Problem to work on -> Print the listing below exactly.

Dataset content ->
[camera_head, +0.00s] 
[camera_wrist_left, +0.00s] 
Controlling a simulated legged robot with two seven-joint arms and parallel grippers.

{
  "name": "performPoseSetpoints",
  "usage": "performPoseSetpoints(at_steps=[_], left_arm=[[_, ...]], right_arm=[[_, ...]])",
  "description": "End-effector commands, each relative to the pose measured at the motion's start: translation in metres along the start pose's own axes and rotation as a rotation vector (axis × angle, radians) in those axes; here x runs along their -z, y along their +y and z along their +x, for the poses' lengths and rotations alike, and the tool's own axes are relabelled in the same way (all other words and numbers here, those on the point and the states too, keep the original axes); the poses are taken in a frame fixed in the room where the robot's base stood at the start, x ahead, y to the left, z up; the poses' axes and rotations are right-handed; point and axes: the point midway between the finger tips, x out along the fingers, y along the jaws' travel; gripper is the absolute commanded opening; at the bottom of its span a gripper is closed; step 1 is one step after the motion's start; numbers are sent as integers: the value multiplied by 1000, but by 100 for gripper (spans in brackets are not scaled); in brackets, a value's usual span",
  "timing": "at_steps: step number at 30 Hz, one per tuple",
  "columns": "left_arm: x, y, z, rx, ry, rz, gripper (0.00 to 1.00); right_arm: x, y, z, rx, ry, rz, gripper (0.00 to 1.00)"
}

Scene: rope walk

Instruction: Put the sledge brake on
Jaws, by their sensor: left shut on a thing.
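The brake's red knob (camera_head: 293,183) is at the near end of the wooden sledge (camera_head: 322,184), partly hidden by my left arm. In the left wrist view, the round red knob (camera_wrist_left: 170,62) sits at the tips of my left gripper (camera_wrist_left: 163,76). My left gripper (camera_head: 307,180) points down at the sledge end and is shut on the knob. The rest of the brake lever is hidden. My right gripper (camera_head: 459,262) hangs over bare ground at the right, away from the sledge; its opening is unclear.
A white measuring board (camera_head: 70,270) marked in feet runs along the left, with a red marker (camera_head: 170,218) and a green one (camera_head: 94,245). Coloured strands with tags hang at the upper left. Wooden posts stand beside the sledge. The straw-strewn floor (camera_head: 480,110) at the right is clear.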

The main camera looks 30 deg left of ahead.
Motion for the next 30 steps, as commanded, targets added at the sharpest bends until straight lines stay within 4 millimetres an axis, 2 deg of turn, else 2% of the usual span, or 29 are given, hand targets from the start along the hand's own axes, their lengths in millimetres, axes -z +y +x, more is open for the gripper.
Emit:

Completed task ->
[camera_head, +0.00s] 
[camera_wrist_left, +0.00s] 
Controlling a simulated legged robot with two seven-joint arms and parallel grippers.

{
  "name": "performPoseSetpoints",
  "usage": "performPoseSetpoints(at_steps=[_], left_arm=[[_, ...]], right_arm=[[_, ...]])",
  "description": "End-effector commands, each relative to the pose measured at the motion's start: translation in metres along the start pose's own axes and rotation as a rotation vector (axis × angle, radians) in those axes; here x runs along their -z, y along their +y and z along their +x, for the poses' lengths and rotations alike, and the tool's own axes are relabelled in the same way (all other words and numbers here, those on the point and the states too, keep the original axes); the poses are taken in a frame fixed in the room where the robot's base stood at the start, x ahead, y to the left, z up; the poses' axes and rotations are right-handed; point and axes: the point midway between the finger tips, x out along the fingers, y along the jaws' travel; gripper is the absolute commanded opening; at the bottom of its span a gripper is closed; step 1 is one step after the motion's start; numbers are sent as integers: the value multiplied by 1000, but by 100 for gripper (spans in brackets are not scaled); in brackets, a value's usual span",
  "timing": "at_steps: step number at 30 Hz, one per tuple",
  "columns": "left_arm: x, y, z, rx, ry, rz, gripper (0.00 to 1.00); right_arm: x, y, z, rx, ry, rz, gripper (0.00 to 1.00)"
}

Scene: rope walk

Instruction: Put the sledge brake on
Jaws, by their sensor: left shut on a thing.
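The brake's red knob (camera_head: 293,183) is at the near end of the wooden sledge (camera_head: 322,184), partly hidden by my left arm. In the left wrist view, the round red knob (camera_wrist_left: 170,62) sits at the tips of my left gripper (camera_wrist_left: 163,76). My left gripper (camera_head: 307,180) points down at the sledge end and is shut on the knob. The rest of the brake lever is hidden. My right gripper (camera_head: 459,262) hangs over bare ground at the right, away from the sledge; its opening is unclear.
A white measuring board (camera_head: 70,270) marked in feet runs along the left, with a red marker (camera_head: 170,218) and a green one (camera_head: 94,245). Coloured strands with tags hang at the upper left. Wooden posts stand beside the sledge. The straw-strewn floor (camera_head: 480,110) at the right is clear.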

The main camera looks 30 deg left of ahead.
Motion for the next 30 steps, as commanded, targets added at the sharpest bends until straight lines stay within 4 millimetres an axis, 2 deg of turn, else 2% of the usual span, or 29 are given, hand targets from the start along the hand's own axes, their lengths in millimetres, axes -z +y +x, more is open for the gripper.
Emit:

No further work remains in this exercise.